Data extracted from a collection:
==================================================
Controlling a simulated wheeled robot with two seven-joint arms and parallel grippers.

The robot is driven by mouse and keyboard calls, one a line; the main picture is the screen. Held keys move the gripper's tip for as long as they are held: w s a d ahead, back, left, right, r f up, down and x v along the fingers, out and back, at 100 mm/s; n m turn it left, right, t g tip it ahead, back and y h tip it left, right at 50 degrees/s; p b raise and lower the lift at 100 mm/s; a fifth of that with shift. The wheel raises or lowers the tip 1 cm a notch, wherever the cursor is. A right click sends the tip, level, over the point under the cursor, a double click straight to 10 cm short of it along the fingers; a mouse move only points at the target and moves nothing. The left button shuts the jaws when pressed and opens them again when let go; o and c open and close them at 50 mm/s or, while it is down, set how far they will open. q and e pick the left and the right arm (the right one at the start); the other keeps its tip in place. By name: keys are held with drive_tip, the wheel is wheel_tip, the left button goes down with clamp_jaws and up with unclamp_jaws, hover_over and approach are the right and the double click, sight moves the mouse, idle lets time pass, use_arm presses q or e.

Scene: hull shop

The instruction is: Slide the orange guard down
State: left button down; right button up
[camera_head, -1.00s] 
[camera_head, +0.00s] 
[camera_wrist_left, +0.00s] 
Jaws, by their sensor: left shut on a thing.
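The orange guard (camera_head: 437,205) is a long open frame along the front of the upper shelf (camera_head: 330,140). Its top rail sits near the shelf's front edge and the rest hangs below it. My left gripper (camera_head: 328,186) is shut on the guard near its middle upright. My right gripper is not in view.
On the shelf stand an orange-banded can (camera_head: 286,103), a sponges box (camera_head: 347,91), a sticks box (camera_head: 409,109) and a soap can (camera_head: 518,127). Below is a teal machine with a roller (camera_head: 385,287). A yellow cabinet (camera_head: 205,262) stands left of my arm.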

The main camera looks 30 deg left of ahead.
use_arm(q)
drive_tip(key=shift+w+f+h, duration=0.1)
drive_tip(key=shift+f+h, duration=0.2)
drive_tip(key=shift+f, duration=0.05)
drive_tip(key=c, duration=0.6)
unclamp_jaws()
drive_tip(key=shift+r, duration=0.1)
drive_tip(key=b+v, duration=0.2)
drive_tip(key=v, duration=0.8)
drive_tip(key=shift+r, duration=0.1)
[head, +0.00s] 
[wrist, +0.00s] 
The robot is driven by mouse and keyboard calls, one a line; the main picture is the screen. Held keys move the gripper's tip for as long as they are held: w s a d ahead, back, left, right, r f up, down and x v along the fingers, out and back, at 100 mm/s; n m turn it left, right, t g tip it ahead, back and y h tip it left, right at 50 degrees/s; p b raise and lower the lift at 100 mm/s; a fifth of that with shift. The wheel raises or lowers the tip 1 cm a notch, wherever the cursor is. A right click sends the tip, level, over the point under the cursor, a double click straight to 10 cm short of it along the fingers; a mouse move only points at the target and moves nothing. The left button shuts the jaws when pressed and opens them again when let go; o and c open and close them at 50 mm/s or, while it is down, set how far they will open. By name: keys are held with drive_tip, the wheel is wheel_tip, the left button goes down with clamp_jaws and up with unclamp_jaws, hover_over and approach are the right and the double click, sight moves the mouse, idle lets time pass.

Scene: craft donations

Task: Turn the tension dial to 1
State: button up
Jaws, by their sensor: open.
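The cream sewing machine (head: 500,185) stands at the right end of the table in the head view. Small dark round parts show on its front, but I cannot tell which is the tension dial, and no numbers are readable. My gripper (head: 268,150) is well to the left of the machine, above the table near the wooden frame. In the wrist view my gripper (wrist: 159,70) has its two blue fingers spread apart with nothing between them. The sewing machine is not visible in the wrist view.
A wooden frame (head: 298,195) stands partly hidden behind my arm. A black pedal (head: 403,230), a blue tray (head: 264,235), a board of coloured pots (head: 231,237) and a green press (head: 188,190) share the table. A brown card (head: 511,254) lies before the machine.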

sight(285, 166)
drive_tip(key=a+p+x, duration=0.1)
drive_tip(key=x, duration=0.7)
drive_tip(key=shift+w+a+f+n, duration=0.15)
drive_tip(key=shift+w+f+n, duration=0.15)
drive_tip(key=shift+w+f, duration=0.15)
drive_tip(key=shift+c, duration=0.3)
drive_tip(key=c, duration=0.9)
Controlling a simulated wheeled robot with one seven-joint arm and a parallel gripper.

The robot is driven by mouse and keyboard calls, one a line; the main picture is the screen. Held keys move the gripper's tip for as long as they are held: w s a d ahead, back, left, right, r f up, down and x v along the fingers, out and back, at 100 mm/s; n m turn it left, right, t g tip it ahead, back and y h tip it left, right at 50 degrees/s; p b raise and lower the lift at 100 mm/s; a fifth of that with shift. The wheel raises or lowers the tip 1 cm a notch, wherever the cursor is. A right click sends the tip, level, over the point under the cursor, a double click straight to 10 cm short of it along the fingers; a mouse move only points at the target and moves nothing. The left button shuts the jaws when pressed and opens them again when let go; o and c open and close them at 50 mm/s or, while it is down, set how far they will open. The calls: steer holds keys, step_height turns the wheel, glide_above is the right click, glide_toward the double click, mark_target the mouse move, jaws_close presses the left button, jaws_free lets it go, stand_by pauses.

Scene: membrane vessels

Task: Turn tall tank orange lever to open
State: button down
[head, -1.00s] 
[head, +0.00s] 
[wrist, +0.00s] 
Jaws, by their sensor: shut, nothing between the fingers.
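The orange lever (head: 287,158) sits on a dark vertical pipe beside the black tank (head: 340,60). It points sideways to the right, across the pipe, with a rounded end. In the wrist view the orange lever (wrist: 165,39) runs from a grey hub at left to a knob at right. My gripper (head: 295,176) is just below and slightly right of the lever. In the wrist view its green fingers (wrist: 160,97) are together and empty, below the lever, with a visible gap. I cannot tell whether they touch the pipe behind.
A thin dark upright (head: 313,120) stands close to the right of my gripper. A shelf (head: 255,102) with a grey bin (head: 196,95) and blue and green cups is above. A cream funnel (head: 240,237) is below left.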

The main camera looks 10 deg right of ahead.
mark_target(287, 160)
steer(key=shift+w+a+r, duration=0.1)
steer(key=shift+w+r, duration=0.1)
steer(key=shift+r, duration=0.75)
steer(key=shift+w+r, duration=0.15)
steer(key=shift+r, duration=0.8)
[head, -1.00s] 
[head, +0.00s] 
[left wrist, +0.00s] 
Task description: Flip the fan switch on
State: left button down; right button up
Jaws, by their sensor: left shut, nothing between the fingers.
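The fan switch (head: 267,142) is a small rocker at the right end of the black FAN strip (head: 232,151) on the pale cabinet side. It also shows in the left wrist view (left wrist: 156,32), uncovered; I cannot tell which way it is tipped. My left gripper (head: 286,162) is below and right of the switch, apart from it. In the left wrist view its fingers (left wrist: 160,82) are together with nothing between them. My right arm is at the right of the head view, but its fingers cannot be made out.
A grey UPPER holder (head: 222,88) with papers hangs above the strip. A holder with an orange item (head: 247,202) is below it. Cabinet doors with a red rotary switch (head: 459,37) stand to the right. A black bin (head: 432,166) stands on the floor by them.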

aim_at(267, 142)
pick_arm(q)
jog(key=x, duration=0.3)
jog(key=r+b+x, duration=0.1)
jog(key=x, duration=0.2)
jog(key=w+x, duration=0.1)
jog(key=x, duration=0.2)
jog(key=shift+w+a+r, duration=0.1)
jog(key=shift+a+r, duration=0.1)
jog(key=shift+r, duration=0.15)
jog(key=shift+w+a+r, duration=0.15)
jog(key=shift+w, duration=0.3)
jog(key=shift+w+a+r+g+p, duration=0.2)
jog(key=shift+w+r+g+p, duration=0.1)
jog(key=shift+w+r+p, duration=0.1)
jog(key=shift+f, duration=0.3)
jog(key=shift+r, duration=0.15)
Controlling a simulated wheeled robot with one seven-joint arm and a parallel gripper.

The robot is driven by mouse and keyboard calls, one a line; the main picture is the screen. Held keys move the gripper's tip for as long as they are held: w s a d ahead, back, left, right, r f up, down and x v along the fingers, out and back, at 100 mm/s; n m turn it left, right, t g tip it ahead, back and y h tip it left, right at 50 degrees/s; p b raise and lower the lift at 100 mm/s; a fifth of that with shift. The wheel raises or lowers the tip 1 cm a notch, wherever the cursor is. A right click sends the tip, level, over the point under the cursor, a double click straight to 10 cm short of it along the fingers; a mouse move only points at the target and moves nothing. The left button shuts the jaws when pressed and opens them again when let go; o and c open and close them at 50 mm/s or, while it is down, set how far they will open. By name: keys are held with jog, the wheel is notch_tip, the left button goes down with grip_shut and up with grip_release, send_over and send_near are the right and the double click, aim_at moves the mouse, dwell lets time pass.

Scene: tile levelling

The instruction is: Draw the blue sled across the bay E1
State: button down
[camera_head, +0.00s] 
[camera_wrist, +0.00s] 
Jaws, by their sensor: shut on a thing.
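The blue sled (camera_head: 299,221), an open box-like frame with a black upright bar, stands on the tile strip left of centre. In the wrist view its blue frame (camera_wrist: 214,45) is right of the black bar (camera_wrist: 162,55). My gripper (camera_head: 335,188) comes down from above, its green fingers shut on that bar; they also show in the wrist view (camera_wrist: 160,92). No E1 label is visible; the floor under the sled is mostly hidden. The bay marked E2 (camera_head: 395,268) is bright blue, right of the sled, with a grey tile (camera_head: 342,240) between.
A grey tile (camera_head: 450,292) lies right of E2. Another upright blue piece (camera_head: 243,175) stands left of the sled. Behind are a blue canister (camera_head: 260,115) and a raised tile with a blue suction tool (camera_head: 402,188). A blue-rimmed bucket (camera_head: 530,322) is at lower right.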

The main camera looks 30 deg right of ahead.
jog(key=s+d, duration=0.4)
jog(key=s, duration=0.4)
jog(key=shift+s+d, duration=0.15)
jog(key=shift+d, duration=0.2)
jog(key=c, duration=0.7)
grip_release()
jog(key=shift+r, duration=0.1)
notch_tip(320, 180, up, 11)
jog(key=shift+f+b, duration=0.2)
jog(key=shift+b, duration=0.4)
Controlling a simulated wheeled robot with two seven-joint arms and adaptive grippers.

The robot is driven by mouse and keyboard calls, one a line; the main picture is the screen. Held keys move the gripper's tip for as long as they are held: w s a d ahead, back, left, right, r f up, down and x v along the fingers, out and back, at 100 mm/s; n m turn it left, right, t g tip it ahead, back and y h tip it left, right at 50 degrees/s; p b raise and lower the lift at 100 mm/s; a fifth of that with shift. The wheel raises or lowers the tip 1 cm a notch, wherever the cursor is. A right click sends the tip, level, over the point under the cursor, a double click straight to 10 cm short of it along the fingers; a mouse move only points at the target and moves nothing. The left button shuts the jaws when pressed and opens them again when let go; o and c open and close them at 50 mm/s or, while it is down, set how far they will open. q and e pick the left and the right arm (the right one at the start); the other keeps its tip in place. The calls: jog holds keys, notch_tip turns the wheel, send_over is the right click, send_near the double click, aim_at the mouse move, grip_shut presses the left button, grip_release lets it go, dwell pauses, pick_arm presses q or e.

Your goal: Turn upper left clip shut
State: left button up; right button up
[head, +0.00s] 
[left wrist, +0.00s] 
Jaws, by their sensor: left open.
==================================================
Brief: From the material above, gather all lines that include the string "Task" and copy them.

Written solution:
Task: Turn the tension dial to 1
Task: Turn tall tank orange lever to open
Task description: Flip the fan switch on

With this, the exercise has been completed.